Miércoles de junio, 23:00 horas, noche invernal en el Terminal Pajaritos. Allí estábamos con Javier Canales y Alberto Labra, esperando a la intemperie, en la crudeza del frío, al móvil del diario que nos llevaría a nuestros hogares. Tal como solemos hacerlo en ese habitual espacio de desolación, nos dábamos ánimos imaginando futuros de colores, como aquella ensoñación que nos acompaña en el frenesí del reporteo: una hostal en alguna playa del trópico, atendida y administrada por este trío de periodistas.
En eso estábamos, fantaseando y lamentando la vida asalariada, cuando al terminal llegó acaso el último Centropuerto, aquella micro que tiene de recorrido entre el centro y el Aeropuerto Arturo Merino Benitez. Así, el bus se estacionó y de el descendieron dos pasajeros, evidentemente turistas del mundo desarrollado, a juzgar por sus caucásicas cabelleras.
Lo que parecía el epílogo habitual de una jornada de pega, se transformó en una simbólica escena de servidumbre y racismo. Esto, pues uno de los turistas me miró fijo e hizo un ademán para que le fuera recoger sus gigantes mochilas. Ante lo insólito de la petición, me quedé petrificado. «¿Querrá que le vaya a cargar sus cosas?», me pregunté, incrédulo. Ante mi pasmo, el tipo insistió con un gesto que de ademán pasó a una orden, interpelándome con su mirada y apuntando con sus manos hacia su equipaje. «¡¿Y qué se habrá creído este csm?!» , agregué hacia mis adentros, manos en los bolsillos, sosteniendo la mirada ante el cómodo viajero.
El cruce de vistazos y gestos fue breve, no más de 10 segundos, tiempo suficiente para revivir la brecha entre razas, la distancia entre el primer y el tercer mundo. Confieso que intenté pasar piola, no comentando el hecho con mis compañeros. Error. «Oye negro, ¿es idea mía o ese hueón quería que le cargarai las mochilas?», me preguntó Canales. Ante mi confirmación, mis colegas soltaron una carcajada unívoca que hasta ahora acompaña nuestro día a día.

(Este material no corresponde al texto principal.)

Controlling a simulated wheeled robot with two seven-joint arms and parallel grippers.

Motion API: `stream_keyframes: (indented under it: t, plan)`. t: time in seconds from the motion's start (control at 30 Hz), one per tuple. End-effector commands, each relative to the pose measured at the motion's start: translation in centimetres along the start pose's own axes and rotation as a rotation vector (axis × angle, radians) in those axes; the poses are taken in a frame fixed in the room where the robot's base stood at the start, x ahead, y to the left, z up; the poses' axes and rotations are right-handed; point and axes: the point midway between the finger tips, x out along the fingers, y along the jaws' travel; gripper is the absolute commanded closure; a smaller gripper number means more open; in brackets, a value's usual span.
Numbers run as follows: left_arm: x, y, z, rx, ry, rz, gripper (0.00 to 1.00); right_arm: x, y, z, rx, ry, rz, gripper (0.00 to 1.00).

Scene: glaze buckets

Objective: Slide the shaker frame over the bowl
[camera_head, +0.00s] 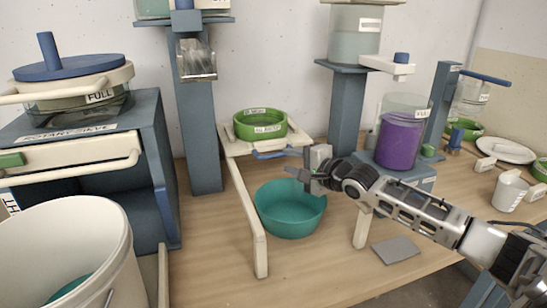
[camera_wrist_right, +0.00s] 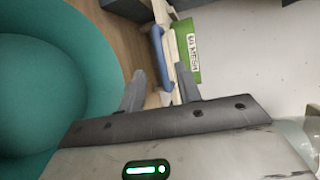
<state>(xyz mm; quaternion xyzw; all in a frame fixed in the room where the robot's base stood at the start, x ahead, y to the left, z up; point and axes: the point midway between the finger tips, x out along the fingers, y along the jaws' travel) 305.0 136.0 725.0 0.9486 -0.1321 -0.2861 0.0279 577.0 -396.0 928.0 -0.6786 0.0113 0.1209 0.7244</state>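The shaker frame (camera_head: 252,211) is a cream stand on the wooden bench with a green sieve (camera_head: 260,133) on top and a blue handle (camera_head: 272,155) at its front. My right gripper (camera_head: 300,164) is above the bowl's far rim, at the right end of the handle. In the right wrist view, its fingers (camera_wrist_right: 159,82) are apart, with the blue handle (camera_wrist_right: 157,45) in line with the gap. I cannot tell whether they touch it. My left gripper is out of view.
A rotary sieve (camera_head: 85,130) and a large cream bucket (camera_head: 85,240) stand on the left. A purple-filled container (camera_head: 400,140) on a blue stand is to the right, with a grey slab (camera_head: 396,250) in front. Bare bench lies in front of the bowl.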

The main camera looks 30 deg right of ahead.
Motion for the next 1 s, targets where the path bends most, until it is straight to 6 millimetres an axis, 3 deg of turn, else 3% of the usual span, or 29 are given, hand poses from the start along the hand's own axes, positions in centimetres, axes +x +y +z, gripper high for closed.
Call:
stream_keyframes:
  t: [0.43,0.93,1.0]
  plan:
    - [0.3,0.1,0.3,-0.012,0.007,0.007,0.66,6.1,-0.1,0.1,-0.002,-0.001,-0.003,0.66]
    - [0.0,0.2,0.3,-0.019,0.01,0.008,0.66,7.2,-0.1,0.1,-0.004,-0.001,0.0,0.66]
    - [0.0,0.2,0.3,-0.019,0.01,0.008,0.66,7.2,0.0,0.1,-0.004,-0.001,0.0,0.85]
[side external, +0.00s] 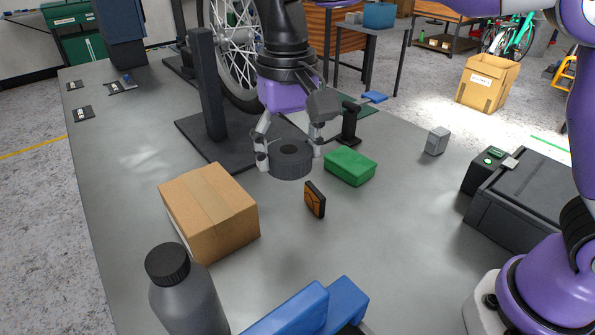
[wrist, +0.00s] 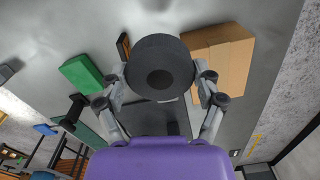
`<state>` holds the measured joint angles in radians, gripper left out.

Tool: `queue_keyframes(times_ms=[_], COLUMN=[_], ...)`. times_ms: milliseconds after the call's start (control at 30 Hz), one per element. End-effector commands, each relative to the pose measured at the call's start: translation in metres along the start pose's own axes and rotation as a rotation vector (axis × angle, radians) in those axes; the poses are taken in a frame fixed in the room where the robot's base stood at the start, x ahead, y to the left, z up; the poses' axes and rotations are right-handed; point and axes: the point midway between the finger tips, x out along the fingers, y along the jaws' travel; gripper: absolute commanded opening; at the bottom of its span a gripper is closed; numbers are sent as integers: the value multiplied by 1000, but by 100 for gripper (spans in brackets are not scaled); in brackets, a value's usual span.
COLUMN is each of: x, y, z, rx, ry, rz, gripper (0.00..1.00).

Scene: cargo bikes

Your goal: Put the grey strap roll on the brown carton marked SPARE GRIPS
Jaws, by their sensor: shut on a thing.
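The grey strap roll (side external: 290,160) is a dark grey disc with a hole in its middle. My gripper (side external: 290,157) is shut on it and holds it above the bench, its fingers on either side. In the wrist view the strap roll (wrist: 160,62) sits between the fingertips of my gripper (wrist: 160,88). The brown carton (side external: 208,210) lies closed on the bench, to the left of and nearer the camera than the roll.
A green box (side external: 350,167) and a small orange-black box (side external: 315,200) stand near the roll. A grey bottle (side external: 185,290) is close to the carton. A black stand (side external: 208,90) with a wheel (side external: 237,45) is behind. A dark case (side external: 525,200) is at the right.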

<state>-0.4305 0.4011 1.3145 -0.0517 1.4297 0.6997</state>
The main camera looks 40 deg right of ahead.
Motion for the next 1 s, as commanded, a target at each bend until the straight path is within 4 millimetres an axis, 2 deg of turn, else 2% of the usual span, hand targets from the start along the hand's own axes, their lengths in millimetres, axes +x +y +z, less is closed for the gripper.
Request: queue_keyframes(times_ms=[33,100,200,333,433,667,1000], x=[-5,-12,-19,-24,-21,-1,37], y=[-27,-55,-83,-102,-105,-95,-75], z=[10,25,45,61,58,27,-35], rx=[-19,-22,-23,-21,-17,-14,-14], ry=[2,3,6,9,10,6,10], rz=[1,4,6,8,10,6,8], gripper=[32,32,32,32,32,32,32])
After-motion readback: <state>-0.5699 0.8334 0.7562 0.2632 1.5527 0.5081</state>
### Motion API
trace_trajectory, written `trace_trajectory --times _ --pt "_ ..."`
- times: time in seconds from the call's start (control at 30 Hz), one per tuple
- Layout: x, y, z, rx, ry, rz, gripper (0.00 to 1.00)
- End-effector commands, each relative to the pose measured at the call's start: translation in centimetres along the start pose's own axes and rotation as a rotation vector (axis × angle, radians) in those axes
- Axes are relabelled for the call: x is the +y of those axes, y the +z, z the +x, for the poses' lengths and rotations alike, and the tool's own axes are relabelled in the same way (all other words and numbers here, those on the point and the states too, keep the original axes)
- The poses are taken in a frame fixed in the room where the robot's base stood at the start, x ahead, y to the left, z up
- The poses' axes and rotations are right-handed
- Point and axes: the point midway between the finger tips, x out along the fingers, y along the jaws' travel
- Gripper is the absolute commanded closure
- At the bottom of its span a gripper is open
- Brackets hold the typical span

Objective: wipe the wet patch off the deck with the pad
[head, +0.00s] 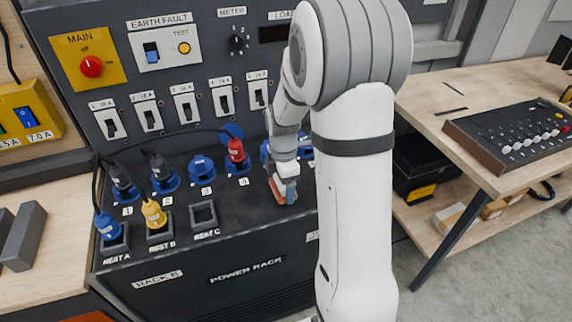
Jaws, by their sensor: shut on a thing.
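My gripper (286,177) reaches down over the dark deck (255,215) of the power rack, right of the middle of the deck. It is shut on a small pad (278,192), which shows an orange-brown edge below the fingers. The pad is at or very near the deck surface; I cannot tell for certain whether it touches. I cannot make out the wet patch; my arm hides the right part of the deck.
Several blue sockets, one with a red plug (236,150), line the deck behind. A yellow plug (154,214) and a blue plug (107,226) sit in front-left rests; REST C (204,213) is empty. A mixer (515,133) stands on the right bench.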

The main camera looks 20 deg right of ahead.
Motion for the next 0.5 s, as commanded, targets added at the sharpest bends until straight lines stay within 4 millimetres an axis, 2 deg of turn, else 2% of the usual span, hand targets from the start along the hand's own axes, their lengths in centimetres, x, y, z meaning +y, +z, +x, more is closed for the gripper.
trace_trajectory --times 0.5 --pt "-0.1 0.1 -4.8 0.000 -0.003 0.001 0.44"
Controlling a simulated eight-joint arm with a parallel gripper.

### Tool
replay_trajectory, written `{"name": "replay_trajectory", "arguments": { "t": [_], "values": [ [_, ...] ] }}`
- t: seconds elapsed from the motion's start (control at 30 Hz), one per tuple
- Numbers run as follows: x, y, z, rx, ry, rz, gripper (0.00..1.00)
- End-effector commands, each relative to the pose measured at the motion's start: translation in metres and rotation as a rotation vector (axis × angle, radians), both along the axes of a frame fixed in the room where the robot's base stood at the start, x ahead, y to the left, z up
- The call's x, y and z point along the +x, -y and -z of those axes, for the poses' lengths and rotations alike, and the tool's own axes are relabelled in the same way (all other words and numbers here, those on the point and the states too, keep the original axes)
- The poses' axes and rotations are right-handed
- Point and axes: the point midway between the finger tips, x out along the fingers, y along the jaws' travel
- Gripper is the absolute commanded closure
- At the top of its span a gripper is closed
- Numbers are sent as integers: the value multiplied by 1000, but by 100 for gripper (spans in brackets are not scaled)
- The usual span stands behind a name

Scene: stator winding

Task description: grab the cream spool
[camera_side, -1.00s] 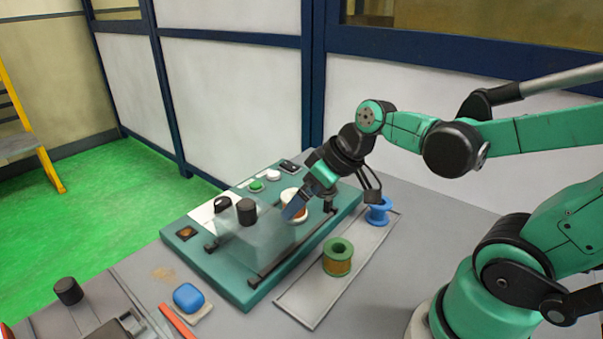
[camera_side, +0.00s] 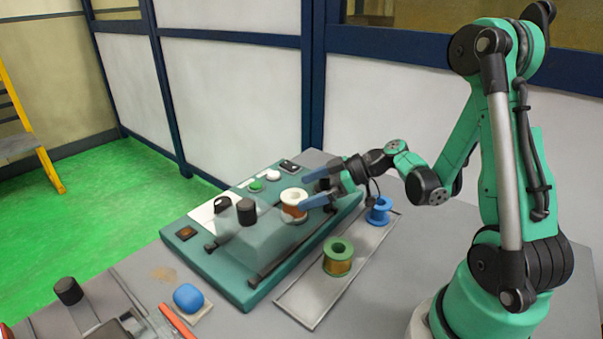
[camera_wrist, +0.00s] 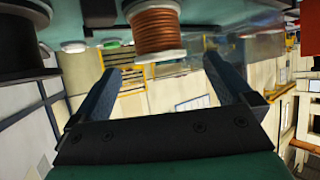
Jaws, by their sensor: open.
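The cream spool (camera_side: 295,195), with cream flanges and copper-coloured wire, stands upright on the teal machine (camera_side: 192,252). My gripper (camera_side: 305,191) is open and level, coming from the right with its two blue fingers spread at the spool's right side. In the wrist view, the picture is upside down and the spool (camera_wrist: 155,32) shows at the top, between the lines of the two fingers and beyond their tips. The wrist view gripper (camera_wrist: 162,66) has nothing between its fingers. I cannot tell from the side view whether a finger touches the spool.
A green spool (camera_side: 338,258) and a blue spool (camera_side: 379,212) stand on a pale tray (camera_side: 303,300) to the right.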

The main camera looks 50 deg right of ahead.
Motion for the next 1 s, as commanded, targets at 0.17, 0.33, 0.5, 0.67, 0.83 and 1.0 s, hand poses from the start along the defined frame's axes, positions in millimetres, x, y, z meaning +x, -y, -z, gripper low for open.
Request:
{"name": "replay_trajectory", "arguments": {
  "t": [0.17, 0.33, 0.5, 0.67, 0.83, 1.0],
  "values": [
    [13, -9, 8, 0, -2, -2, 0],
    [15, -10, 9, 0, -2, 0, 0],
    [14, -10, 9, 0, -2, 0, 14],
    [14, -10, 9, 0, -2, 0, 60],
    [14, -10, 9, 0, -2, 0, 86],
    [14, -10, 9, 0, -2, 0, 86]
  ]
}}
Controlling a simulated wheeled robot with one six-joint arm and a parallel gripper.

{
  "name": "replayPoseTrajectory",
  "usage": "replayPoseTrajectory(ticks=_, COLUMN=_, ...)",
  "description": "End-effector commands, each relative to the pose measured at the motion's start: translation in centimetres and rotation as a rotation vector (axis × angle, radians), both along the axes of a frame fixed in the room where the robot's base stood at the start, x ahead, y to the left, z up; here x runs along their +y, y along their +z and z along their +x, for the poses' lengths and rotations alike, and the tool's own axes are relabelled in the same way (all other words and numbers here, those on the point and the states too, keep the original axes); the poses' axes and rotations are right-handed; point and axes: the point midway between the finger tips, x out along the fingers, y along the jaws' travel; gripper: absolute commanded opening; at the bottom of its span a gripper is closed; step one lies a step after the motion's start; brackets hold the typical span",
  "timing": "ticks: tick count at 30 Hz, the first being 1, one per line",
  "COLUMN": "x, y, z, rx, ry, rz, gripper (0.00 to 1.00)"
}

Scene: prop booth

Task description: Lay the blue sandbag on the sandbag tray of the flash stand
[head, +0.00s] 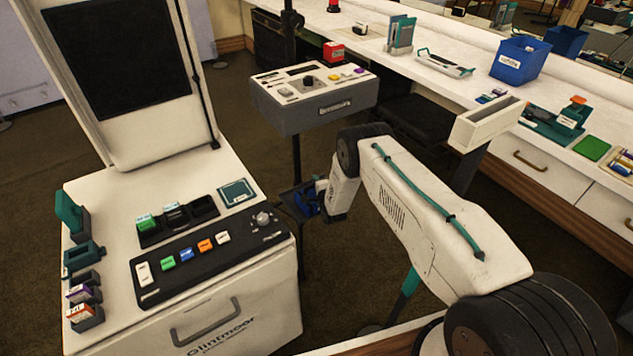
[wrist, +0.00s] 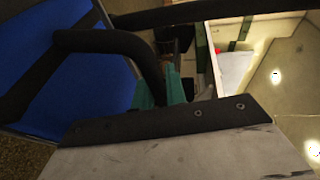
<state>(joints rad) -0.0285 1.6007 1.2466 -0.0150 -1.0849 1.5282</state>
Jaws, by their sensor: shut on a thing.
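The blue sandbag (head: 308,203) is at the low dark sandbag tray (head: 288,199) of the flash stand (head: 296,160). I cannot tell whether it touches the tray or hangs just above it. In the wrist view the sandbag (wrist: 85,85) fills the left side, with black straps and a black loop handle. My gripper, with teal fingers (wrist: 162,92) in the wrist view, is shut on the sandbag at its handle. In the head view my forearm and wrist hide most of the gripper and part of the sandbag.
A grey-white control box (head: 315,118) sits on the stand above the tray. A white console (head: 220,310) stands at left. A long white counter (head: 400,62) with a blue bin (head: 520,60) runs along the right. Dark floor lies between them.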

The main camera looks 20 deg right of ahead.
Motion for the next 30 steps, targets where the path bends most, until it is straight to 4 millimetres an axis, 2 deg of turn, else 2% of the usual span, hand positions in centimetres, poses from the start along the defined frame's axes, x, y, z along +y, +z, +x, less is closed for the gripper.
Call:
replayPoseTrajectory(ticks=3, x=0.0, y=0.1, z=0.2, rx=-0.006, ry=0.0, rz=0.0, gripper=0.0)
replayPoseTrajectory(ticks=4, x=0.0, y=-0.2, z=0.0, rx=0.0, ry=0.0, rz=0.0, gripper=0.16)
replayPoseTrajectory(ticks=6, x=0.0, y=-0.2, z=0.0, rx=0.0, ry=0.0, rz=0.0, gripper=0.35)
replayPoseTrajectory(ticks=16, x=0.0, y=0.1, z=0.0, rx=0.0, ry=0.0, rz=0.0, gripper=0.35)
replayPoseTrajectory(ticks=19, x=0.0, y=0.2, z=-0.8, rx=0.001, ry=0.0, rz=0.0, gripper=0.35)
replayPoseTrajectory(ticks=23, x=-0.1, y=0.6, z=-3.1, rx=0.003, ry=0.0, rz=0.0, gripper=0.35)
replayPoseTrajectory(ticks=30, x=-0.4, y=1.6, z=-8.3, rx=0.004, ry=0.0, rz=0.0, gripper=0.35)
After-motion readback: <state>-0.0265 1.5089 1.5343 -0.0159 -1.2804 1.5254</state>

Una vez que nos cansamos de reír -pese a mi calidad de «víctima», el hecho también me pareció genuinamente jocoso-, comenzamos a analizar el momento. Las interpretaciones se sucedieron con la lógica del orden natural de las cosas; dos gringos llegan a Sudamérica, salen del aeropuerto y, cuando hay que bajar los bolsos, ven un negro vestido de traje y corbata -fino y elegante, excúsenme-, acompañado de una maleta, mi propia maleta. La conclusión es obvia: ese negro es el que debe cargar las cosas.
Porque como decía un amigo, «un negro vestido de terno y corbata tiene dos opciones: narco o proxeneta» . Algo a lo que habría que agregar el oficio de cargador de maletas o mayordomo.
Entonces, sentí que de un plumazo se derrumbaron décadas de lucha por los derechos civiles de los negros. Siguiendo la linea, por ejemplo, Rosa Parks debió tener la gentileza de ceder su asiento al pasajero blanco en aquella micro de Alabama, en el segregado EE.UU. Del pasado Siglo. Era la tradición, como probablemente pensaron aquellos turistas recién llegados a la jungla sudaca de Lo Prado, periferia capitalina del ilustre Chile OCDE: los blancos ordenan, los negros obedecen.
Lo que es yo, para evitar confusiones decidí cortar por lo sano: adiós traje, adiós corbata.
¡Adios servidumbre!
*Dedicado a mis amigos Alberto Labra y Javier Canales.